[Data extracted from a collection]
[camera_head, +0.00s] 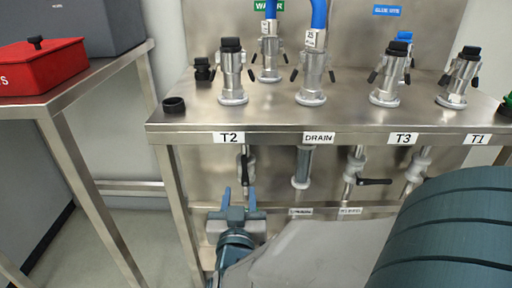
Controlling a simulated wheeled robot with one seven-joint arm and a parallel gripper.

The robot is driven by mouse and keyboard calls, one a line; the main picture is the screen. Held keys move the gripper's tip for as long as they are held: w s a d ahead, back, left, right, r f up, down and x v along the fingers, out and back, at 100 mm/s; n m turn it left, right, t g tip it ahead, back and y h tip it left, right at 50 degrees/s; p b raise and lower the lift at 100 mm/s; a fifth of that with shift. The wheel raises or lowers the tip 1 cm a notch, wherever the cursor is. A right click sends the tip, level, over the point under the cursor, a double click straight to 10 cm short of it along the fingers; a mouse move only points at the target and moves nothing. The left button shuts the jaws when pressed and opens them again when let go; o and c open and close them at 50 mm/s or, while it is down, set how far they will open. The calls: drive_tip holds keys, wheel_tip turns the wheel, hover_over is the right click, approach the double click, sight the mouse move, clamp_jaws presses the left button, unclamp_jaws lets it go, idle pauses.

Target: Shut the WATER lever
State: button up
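A green WATER sign (268,6) is on the back panel, cut by the top edge, above a fitting (269,64) with a blue hose. Below the bench front, valves hang on vertical pipes. One is under T2 (246,160), and another under T3 has a black lever (375,182) pointing right, roughly level. I cannot tell which lever is the WATER one; two small lower labels (300,212) are unreadable. My gripper (239,193) points away from me, its two blue fingers apart, just below the T2 valve. I see nothing clearly held; contact cannot be told.
The steel bench (270,117) carries several capped couplings and a loose black ring (174,104). A red box (40,66) stands on a side table at left. Floor (112,222) shows between the tables. My arm covers the lower right.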

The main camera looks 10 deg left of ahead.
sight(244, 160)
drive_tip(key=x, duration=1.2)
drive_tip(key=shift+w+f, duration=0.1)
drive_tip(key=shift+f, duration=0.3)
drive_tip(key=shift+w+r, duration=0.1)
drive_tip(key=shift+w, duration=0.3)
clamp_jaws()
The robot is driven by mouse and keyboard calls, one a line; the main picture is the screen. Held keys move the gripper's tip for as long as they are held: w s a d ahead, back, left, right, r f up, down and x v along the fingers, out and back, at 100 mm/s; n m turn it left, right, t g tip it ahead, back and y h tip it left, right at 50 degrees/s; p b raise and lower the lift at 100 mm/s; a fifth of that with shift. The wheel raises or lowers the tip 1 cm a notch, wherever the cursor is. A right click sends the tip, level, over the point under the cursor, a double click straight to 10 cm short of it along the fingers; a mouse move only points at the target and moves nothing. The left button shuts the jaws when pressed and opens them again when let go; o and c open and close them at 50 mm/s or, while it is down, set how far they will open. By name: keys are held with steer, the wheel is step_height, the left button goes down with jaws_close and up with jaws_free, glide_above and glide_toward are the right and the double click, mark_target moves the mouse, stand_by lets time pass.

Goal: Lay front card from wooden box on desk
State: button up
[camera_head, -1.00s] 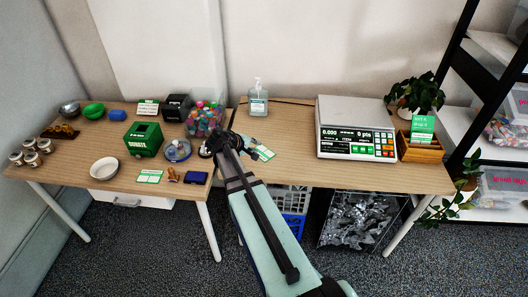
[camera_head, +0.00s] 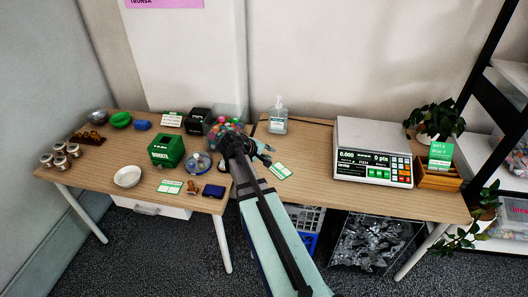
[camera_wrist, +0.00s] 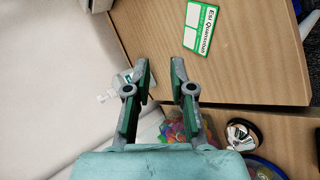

> [EXERCISE GOAL]: Skip the images and write out the rest of the listing exactly.

> [EXERCISE OUTPUT]:
[camera_head, +0.00s] 
Controlling a simulated wheeled robot with one seven-joint arm and a parallel gripper.

The robot is driven by mouse and keyboard calls, one a line; the main picture is the screen. Held keys move the gripper's tip for as long as they are held: w s a d ahead, back, left, right, r f up, down and x v along the fingers, out and back, at 100 mm/s; n m turn it left, right, t g tip it ahead, back and y h tip it left, right at 50 degrees/s; p b raise and lower the lift at 100 mm/s; a fifth of that with shift. The wheel raises or lowers the tip 1 cm a notch, wherever the cursor is. A right click sends the tip, level, over the point under the cursor, a double click straight to 10 cm short of it along the fingers; a mouse move only points at the target and moves nothing. The left button shuts the jaws when pressed and opens them again when let go; o and c open and close them at 50 mm/s or, while it is down, set how far they will open. The calls: drive_tip holds keys, wheel_tip turns the wheel, hover_over is the right click, approach the double click, sight the mouse move, clamp_jaws presses the left button, unclamp_jaws lets it go, idle pauses.

Target: Shut the WATER lever
State: button up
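A green WATER sign (268,6) is on the back panel, cut by the top edge, above a fitting (269,64) with a blue hose. Below the bench front, valves hang on vertical pipes. One is under T2 (246,160), and another under T3 has a black lever (375,182) pointing right, roughly level. I cannot tell which lever is the WATER one; two small lower labels (300,212) are unreadable. My gripper (239,193) points away from me, its two blue fingers apart, just below the T2 valve. I see nothing clearly held; contact cannot be told.
The steel bench (270,117) carries several capped couplings and a loose black ring (174,104). A red box (40,66) stands on a side table at left. Floor (112,222) shows between the tables. My arm covers the lower right.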

The main camera looks 10 deg left of ahead.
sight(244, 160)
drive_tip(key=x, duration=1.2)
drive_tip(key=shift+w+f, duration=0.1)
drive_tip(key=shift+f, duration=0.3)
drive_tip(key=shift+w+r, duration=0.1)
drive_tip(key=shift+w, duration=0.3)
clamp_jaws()
The robot is driven by mouse and keyboard calls, one a line; the main picture is the screen. Held keys move the gripper's tip for as long as they are held: w s a d ahead, back, left, right, r f up, down and x v along the fingers, out and back, at 100 mm/s; n m turn it left, right, t g tip it ahead, back and y h tip it left, right at 50 degrees/s; p b raise and lower the lift at 100 mm/s; a fifth of that with shift. The wheel raises or lowers the tip 1 cm a notch, wherever the cursor is. A right click sends the tip, level, over the point under the cursor, a double click straight to 10 cm short of it along the fingers; a mouse move only points at the target and moves nothing. The left button shuts the jaws when pressed and opens them again when let go; o and c open and close them at 50 mm/s or, while it is down, set how far they will open. By name: keys are held with steer, the wheel is step_height, the left button goes down with jaws_close and up with jaws_free, glide_above and glide_toward are the right and the double click, mark_target moves the mouse, stand_by lets time pass.

Goal: Lay front card from wooden box on desk
State: button up
[camera_head, -1.00s] 
[camera_head, +0.00s] 
[camera_wrist, +0.00s] 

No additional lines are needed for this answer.